I tedeschi non volevano però la dittatura. Nonostante il clima di violenza ed intimidazione, ancora nelle elezioni del marzo 1933, i nazisti non ottennero la maggioranza assoluta dei voti e furono costretti ad una coalizione con i partiti nazionalisti. Per liberarsi degli ultimi residui di opposizione, Hitler negoziò allora con monsignor Kasscapo del Centro, per ottenere, in cambio di un concordato con il Vaticano, il sostegno del partito cattolico al conferimento dei pieni poteri al governo, per il quale era necessaria la maggioranza dei due terzi del Reichstag.

Il 23 marzo 1933 il parlamento tedesco, con il sostegno decisivo del Centro, votava la dittatura. Gli unici a dire di no furono i socialdemocratici. I deputati comunisti erano già stati banditi. Nei mesi successivi tutti i partiti e le organizzazioni sindacali si autosciolsero (compreso il Centro e i nazionalisti) o furono messi fuori legge (la SPD). In aprile veniva creata la Gestapo. Le persecuzioni contro gli ebrei iniziarono subito dopo. Con la notte dei lunghi coltelli (30 giugno-2 luglio 1934) Hitler si liberò delle ultime resistenze, facendo assassinare, tra gli altri, Von Schleicher, Strasser e alcuni collaboratori di Von Papen. Poche settimane dopo Hindenburg moriva e Hitler riuniva su di sé i poteri di cancelliere e presidente della Repubblica.

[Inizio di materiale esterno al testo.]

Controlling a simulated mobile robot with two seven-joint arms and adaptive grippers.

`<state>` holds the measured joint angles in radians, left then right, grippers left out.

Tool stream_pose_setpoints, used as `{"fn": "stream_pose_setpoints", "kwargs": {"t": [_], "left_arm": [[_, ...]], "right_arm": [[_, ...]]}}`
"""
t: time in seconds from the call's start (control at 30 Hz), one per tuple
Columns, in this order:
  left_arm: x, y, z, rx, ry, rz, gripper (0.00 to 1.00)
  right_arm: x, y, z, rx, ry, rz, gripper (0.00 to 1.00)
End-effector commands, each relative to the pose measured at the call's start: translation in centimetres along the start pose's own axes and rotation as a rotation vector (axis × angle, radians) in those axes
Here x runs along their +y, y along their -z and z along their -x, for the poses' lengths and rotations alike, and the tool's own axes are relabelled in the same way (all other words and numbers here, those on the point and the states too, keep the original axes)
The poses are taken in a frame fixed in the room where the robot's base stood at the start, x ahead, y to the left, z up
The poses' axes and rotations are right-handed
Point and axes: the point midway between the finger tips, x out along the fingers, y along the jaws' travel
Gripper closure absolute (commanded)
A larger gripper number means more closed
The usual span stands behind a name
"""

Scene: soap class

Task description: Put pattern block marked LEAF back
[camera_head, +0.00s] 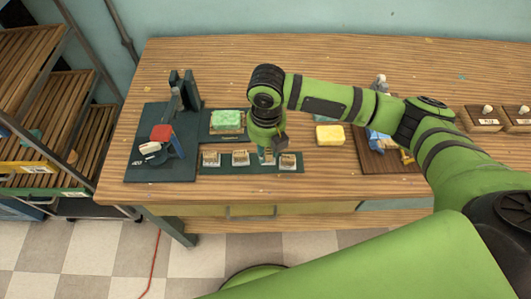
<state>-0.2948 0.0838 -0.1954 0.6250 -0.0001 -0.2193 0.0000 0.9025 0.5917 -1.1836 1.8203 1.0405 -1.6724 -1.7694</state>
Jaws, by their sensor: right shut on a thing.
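My right gripper (267,152) points down over the row, between the second and right blocks. It is shut on a pattern block, which the gripper mostly hides. The markings are too small to read, so I cannot tell which one says LEAF. My left gripper is out of view.
A green soap bar (228,119) lies on a dark mat behind the row. A yellow bar (330,134) is right of my gripper. A brown tray (376,161) lies under my right arm.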

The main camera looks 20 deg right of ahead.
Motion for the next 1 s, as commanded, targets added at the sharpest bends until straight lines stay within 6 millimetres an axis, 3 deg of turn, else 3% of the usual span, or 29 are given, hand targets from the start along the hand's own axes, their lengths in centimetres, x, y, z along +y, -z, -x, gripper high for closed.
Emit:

Nessuna dittatura è mai nata senza complici. La prima causa che permise a Hitler di raggiungere il potere fu il disprezzo dei conservatori per la democrazia, per la vecchia noiosa democrazia delle regole e dell’uguaglianza. Furono gli errori dei partiti democratici, incapaci di mettere da parte le loro controversie ideologiche per fare fronte comune. Fu la disperazione dei disoccupati, della classe media impoverita, dei salariati che non arrivavano a fine mese. Ma, in ultima analisi, fu il risultato di scelte prese da poche ma influenti persone, che giocarono col fuoco nazista per raggiungere il potere finendo per esserne divorati, loro ed il mondo intero. Scelte che avrebbero potuto essere diverse.